◆ Given instruction
Below is a block of data; give all of it again word for word.

◆ Source data
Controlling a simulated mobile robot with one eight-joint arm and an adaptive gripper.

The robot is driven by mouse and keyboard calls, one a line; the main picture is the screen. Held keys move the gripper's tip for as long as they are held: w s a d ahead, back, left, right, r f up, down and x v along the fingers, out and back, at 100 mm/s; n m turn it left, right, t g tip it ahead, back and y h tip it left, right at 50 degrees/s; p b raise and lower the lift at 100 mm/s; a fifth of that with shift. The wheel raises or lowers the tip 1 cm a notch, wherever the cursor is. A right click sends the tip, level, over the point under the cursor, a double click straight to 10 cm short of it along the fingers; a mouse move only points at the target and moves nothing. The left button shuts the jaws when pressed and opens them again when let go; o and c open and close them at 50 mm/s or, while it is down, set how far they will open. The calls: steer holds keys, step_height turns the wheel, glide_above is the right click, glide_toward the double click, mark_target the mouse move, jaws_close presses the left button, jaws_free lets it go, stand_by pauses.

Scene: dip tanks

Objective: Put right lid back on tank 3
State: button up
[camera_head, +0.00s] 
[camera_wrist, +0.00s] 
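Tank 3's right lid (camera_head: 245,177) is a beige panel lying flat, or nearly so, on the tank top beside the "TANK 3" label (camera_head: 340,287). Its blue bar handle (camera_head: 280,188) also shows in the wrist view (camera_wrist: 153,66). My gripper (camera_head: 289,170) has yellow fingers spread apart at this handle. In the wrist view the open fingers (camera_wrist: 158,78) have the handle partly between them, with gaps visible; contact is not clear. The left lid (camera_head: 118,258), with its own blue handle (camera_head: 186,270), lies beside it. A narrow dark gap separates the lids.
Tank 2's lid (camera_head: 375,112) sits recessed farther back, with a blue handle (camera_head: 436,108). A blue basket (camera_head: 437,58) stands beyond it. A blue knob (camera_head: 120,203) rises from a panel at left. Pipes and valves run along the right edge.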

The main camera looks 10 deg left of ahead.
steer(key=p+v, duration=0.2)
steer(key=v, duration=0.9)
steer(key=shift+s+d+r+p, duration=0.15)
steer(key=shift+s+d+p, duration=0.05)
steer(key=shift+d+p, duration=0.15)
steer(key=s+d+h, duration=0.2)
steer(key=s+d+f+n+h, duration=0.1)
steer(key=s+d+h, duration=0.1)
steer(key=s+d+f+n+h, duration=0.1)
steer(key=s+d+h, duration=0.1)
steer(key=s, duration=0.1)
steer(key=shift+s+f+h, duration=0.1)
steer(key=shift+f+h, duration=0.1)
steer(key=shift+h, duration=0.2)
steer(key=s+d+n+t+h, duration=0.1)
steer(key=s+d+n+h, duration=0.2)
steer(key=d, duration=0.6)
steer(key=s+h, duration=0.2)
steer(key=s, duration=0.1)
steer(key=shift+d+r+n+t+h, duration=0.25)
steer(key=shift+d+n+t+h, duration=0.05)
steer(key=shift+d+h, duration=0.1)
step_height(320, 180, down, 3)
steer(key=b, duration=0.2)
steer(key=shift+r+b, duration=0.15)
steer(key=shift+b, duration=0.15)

◆ Correct response
Controlling a simulated mobile robot with one eight-joint arm and an adaptive gripper.

The robot is driven by mouse and keyboard calls, one a line; the main picture is the screen. Held keys move the gripper's tip for as long as they are held: w s a d ahead, back, left, right, r f up, down and x v along the fingers, out and back, at 100 mm/s; n m turn it left, right, t g tip it ahead, back and y h tip it left, right at 50 degrees/s; p b raise and lower the lift at 100 mm/s; a fifth of that with shift. The wheel raises or lowers the tip 1 cm a notch, wherever the cursor is. A right click sends the tip, level, over the point under the cursor, a double click straight to 10 cm short of it along the fingers; a mouse move only points at the target and moves nothing. The left button shuts the jaws when pressed and opens them again when let go; o and c open and close them at 50 mm/s or, while it is down, set how far they will open. The calls: steer holds keys, step_height turns the wheel, glide_above is the right click, glide_toward the double click, mark_target the mouse move, jaws_close presses the left button, jaws_free lets it go, stand_by pauses.

Scene: dip tanks

Objective: Put right lid back on tank 3
State: button up
[camera_head, +0.00s] 
[camera_wrist, +0.00s] 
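Tank 3's right lid (camera_head: 245,177) is a beige panel lying flat, or nearly so, on the tank top beside the "TANK 3" label (camera_head: 340,287). Its blue bar handle (camera_head: 280,188) also shows in the wrist view (camera_wrist: 153,66). My gripper (camera_head: 289,170) has yellow fingers spread apart at this handle. In the wrist view the open fingers (camera_wrist: 158,78) have the handle partly between them, with gaps visible; contact is not clear. The left lid (camera_head: 118,258), with its own blue handle (camera_head: 186,270), lies beside it. A narrow dark gap separates the lids.
Tank 2's lid (camera_head: 375,112) sits recessed farther back, with a blue handle (camera_head: 436,108). A blue basket (camera_head: 437,58) stands beyond it. A blue knob (camera_head: 120,203) rises from a panel at left. Pipes and valves run along the right edge.

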The main camera looks 10 deg left of ahead.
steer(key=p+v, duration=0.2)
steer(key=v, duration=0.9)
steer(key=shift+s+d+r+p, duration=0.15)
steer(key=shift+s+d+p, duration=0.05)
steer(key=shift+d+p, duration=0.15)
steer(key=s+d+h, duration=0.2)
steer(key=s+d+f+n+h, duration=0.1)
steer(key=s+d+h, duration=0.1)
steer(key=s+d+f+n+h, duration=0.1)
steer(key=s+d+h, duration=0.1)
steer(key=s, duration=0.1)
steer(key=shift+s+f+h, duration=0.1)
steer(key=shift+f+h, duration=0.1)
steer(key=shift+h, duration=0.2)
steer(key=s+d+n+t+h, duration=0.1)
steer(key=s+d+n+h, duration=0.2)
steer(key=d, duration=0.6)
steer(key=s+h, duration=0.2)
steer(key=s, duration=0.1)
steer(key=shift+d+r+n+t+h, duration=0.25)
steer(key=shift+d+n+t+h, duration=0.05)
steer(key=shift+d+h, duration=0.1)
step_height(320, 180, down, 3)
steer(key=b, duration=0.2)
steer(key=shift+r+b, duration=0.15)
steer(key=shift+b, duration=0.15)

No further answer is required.